Israeli astronaut Eytan Stibbe has chosen to bring an ancient Jewish coin when he travels to the International Space Station for Israel’s “Rakia” mission early next year, announced the Israel Antiquities Authority (IAA).

The 1,900-year-old coin was minted during the second Jewish revolt against the Romans, also known as the Bar Kochba revolt.

Stibbe first saw the coin when he recently visited the IAA’s Dead Sea Scrolls laboratory in Jerusalem and was shown various artifacts, the IAA said in a statement on Thursday. The coin was unveiled to the public in March alongside other rare artifacts that were excavated from the “Cave of Horror” in Nahal Hever.

“As part of ‘Rakia’ mission to the International Space Station, I will be taking with me a bag filled with items that have a special meaning to me. It was clear to me that one of these items will be a symbol of Jewish history,” he said.

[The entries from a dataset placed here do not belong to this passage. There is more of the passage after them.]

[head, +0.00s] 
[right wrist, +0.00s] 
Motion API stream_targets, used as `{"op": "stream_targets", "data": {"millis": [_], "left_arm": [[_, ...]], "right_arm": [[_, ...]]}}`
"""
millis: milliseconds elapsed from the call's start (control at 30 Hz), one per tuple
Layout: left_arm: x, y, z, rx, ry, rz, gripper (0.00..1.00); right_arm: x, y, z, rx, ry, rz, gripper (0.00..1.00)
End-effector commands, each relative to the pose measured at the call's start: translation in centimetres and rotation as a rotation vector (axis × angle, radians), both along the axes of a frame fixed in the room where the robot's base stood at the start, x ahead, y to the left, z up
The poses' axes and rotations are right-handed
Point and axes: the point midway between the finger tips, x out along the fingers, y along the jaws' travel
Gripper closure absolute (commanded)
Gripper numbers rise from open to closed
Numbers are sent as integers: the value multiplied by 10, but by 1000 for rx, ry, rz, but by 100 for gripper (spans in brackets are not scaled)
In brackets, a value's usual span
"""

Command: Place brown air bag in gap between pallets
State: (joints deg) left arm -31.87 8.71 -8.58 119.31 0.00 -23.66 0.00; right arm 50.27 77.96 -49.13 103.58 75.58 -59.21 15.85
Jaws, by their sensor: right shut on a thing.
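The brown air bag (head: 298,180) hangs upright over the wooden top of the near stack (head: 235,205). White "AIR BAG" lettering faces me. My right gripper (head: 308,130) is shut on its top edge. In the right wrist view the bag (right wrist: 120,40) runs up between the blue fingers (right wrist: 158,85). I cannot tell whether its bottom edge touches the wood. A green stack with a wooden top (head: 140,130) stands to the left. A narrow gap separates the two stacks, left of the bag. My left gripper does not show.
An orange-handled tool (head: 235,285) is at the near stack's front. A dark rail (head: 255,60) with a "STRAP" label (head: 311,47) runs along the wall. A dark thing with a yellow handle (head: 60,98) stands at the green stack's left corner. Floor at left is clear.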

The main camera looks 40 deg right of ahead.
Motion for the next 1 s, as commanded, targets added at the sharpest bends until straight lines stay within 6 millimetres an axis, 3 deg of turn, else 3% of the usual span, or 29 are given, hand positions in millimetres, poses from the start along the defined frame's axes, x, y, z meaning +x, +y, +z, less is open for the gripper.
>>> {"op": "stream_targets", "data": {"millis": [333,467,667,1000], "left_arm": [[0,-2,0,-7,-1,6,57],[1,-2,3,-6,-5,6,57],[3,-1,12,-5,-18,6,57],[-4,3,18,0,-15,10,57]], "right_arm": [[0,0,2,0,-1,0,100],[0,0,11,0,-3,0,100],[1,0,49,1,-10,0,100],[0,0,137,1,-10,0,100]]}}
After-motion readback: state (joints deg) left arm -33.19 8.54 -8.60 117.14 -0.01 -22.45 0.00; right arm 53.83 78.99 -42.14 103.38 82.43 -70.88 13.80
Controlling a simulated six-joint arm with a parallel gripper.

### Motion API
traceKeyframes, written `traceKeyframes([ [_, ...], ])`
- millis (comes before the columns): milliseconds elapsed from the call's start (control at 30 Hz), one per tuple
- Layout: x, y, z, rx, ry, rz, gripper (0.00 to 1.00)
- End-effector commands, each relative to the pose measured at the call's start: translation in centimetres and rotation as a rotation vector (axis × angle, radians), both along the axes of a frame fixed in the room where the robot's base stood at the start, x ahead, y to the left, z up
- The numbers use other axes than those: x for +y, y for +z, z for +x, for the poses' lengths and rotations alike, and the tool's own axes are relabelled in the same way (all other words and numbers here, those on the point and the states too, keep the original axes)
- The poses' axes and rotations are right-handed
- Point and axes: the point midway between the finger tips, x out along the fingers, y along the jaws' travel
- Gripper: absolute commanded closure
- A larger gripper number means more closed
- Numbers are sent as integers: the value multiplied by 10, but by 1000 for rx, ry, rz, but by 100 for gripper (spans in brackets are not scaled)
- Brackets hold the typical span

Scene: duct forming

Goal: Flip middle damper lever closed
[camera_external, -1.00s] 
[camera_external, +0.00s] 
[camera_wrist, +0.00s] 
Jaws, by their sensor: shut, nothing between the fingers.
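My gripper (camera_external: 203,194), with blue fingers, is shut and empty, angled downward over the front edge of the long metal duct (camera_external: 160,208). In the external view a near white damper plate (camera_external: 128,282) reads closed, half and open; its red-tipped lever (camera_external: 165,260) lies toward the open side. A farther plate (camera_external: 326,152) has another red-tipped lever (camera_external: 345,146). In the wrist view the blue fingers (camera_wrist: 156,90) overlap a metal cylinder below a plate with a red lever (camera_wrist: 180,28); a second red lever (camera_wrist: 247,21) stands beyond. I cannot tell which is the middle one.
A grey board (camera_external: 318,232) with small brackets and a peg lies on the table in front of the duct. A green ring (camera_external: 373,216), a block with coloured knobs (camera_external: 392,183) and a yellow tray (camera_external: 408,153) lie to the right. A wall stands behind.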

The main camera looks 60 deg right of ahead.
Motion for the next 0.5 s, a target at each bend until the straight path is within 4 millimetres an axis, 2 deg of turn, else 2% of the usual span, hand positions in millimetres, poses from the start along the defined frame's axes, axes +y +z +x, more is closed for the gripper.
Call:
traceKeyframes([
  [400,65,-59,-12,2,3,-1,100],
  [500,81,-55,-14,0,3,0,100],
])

One side of the coin, which is from the second year of the revolt, shows a palm tree with the inscription “Shim’on,” although only two letters are now visible. The other side of the coin has a vine leaf with the inscription “Year two of the liberty of Israel.”

Stibbe said the coin “represents the connection to the land, the love of the country, and the desire of the population of Israel in those years for independence.”

He added that “the palm tree particularly touched me, as it is the symbol of the Agricultural Research Organization, at Volcani Center, where my father spent his life conducting research on the country’s soil.”